__DESCRIPTION OF THE TASK__:
Write out, word for word, only the lines from the one containing "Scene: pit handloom" through the final line of the data.

__INFORMATION SHOWN__:
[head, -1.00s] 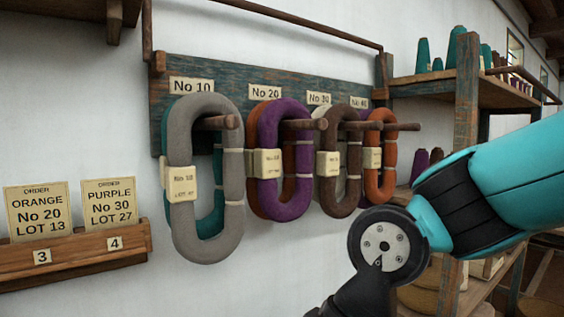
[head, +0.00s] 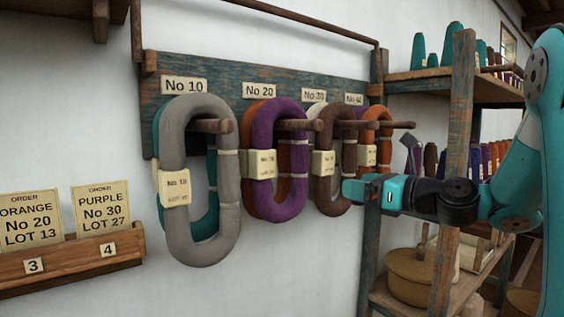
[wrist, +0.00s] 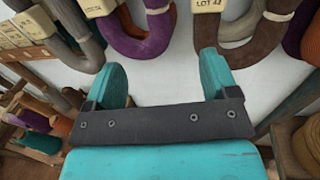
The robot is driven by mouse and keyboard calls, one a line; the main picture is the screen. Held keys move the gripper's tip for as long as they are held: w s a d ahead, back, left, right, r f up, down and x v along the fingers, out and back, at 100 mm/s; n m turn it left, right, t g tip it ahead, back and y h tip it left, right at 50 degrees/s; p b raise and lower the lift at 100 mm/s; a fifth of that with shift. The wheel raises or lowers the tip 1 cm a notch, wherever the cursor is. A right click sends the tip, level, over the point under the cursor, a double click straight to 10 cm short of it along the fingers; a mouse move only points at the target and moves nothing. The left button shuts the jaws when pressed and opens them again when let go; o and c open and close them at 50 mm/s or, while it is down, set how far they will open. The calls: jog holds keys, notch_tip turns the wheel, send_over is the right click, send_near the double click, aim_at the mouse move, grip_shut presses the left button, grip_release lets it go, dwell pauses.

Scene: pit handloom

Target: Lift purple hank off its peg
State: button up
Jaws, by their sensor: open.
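A purple hank (head: 262,190) hangs on the No 20 peg (head: 300,125), in front of an orange-brown hank. It has a cream label band whose small print I cannot read. Its lower loop shows in the wrist view (wrist: 145,45), ahead of my fingers. More purple (head: 348,132) shows partly hidden between the brown and orange hanks. My gripper (head: 350,188) is at the right of the brown hank's lower part in the head view. In the wrist view it is open and empty (wrist: 163,68), facing the wall, with the purple and brown loops beyond its fingertips.
A grey hank (head: 173,225) hangs over a teal one on the No 10 peg. A brown hank (head: 325,190) and an orange hank (head: 368,140) hang at right. Order cards (head: 101,208) stand in a wooden rack at left. Shelves (head: 430,80) with cones stand at right.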

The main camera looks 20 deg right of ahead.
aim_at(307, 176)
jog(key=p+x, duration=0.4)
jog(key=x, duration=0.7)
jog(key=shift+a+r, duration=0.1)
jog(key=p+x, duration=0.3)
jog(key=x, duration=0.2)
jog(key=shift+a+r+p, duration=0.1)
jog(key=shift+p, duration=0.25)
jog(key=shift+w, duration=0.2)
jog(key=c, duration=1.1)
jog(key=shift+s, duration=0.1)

__ANSWER TO THE TASK__:
Scene: pit handloom

Target: Lift purple hank off its peg
State: button up
Jaws, by their sensor: open.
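A purple hank (head: 262,190) hangs on the No 20 peg (head: 300,125), in front of an orange-brown hank. It has a cream label band whose small print I cannot read. Its lower loop shows in the wrist view (wrist: 145,45), ahead of my fingers. More purple (head: 348,132) shows partly hidden between the brown and orange hanks. My gripper (head: 350,188) is at the right of the brown hank's lower part in the head view. In the wrist view it is open and empty (wrist: 163,68), facing the wall, with the purple and brown loops beyond its fingertips.
A grey hank (head: 173,225) hangs over a teal one on the No 10 peg. A brown hank (head: 325,190) and an orange hank (head: 368,140) hang at right. Order cards (head: 101,208) stand in a wooden rack at left. Shelves (head: 430,80) with cones stand at right.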

The main camera looks 20 deg right of ahead.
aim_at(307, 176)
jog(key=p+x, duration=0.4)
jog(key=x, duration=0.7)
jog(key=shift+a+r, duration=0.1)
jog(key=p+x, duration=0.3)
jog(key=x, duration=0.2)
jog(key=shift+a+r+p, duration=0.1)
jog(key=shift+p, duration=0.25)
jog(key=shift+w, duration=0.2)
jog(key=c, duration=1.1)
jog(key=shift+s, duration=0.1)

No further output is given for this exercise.